### What you should do:
Extract each line where the string "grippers" shows up.

Robot tool calls
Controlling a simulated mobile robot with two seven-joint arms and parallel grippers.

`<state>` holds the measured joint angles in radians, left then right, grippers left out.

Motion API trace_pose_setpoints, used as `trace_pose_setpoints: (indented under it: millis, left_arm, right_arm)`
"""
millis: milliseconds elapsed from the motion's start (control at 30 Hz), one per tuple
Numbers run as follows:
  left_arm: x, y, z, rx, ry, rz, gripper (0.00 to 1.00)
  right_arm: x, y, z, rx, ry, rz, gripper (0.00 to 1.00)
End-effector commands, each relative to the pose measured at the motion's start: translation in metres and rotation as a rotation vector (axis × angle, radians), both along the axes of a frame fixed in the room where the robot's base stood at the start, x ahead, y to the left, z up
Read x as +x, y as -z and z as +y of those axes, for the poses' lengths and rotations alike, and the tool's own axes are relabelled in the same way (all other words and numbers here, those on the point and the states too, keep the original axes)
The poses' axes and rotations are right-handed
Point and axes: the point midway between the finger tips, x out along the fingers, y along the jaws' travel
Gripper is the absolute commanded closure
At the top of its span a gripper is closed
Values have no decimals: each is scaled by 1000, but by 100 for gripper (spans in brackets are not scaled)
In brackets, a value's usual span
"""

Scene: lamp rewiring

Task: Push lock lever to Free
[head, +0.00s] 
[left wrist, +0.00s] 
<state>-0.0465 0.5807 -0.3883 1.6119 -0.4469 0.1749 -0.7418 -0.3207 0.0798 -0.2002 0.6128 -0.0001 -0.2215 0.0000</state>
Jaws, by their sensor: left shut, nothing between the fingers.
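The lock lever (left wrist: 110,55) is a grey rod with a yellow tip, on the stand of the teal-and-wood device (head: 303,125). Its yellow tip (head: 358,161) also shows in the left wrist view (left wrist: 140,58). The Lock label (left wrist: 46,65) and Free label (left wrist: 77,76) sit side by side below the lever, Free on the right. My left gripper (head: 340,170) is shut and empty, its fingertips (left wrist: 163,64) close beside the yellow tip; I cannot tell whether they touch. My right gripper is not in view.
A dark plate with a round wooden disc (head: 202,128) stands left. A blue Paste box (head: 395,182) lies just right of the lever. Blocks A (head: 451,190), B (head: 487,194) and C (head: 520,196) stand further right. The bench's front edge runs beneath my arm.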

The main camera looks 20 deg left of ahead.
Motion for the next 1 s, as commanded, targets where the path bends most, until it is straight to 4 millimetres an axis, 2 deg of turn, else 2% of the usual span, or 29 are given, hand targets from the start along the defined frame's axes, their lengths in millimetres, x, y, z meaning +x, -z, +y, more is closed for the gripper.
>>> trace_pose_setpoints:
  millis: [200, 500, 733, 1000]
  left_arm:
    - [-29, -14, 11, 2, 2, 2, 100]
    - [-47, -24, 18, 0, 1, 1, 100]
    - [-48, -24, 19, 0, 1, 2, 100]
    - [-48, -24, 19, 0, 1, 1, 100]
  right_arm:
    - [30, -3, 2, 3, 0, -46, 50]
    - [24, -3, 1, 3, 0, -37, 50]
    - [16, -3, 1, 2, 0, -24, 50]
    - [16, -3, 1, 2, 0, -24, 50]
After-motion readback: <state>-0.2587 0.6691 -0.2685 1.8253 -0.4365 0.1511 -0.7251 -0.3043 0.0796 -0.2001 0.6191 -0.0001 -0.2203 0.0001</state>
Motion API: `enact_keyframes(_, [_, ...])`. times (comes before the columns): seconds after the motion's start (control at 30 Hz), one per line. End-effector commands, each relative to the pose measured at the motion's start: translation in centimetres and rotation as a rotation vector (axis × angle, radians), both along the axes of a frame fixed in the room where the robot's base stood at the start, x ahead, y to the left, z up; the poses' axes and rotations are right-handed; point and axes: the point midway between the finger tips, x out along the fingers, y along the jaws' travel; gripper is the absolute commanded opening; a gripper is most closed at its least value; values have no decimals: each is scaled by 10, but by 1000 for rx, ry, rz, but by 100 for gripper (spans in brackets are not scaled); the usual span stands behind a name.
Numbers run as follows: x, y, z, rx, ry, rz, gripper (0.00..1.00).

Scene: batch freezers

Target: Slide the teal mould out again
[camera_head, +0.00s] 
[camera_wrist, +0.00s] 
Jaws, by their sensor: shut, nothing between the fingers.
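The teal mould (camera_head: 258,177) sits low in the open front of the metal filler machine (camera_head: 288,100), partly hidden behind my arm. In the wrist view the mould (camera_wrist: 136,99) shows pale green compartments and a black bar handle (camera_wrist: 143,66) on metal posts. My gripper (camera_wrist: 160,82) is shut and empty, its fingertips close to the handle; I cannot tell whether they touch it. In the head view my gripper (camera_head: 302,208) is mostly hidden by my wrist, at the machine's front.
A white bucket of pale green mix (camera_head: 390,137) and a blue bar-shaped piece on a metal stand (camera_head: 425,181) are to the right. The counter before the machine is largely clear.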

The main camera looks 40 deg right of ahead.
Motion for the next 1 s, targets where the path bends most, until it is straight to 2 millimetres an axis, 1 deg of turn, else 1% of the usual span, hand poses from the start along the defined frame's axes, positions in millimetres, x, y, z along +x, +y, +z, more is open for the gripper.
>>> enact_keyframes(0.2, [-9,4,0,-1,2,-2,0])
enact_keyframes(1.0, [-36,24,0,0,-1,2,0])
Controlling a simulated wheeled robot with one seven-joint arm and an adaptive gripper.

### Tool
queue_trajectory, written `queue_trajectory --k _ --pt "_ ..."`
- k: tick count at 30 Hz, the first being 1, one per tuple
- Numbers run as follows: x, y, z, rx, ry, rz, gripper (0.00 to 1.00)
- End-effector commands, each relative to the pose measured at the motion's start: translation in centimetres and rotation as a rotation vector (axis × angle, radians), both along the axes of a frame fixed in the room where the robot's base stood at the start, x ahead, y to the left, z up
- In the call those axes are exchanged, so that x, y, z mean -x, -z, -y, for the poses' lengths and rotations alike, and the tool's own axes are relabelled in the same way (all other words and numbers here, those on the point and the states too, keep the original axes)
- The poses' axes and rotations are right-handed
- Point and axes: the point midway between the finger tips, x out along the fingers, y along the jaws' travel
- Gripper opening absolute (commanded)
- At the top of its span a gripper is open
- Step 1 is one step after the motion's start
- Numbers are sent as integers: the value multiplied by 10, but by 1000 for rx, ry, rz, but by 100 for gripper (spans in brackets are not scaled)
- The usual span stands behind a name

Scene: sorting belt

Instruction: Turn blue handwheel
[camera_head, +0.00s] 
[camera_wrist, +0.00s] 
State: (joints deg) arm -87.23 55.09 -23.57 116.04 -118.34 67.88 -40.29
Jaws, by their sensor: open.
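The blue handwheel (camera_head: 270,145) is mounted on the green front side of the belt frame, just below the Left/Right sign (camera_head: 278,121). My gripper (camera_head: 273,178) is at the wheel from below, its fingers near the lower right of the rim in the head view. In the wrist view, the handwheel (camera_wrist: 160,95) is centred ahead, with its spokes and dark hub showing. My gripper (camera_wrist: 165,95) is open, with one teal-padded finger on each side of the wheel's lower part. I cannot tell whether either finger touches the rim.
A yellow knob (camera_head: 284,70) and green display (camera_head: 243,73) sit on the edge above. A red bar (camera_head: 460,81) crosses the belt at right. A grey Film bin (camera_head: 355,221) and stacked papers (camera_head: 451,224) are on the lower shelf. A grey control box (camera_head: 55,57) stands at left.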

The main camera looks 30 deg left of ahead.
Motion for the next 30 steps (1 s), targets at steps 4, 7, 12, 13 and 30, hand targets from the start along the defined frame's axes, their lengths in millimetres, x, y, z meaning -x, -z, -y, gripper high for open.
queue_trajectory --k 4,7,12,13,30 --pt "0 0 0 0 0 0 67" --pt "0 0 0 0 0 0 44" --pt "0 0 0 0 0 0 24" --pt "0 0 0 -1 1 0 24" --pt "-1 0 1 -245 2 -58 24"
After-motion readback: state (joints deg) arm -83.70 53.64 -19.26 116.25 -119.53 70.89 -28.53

### Problem solution:
Controlling a simulated mobile robot with two seven-joint arms and parallel grippers.
`<state>` holds the measured joint angles in radians, left then right, grippers left out.

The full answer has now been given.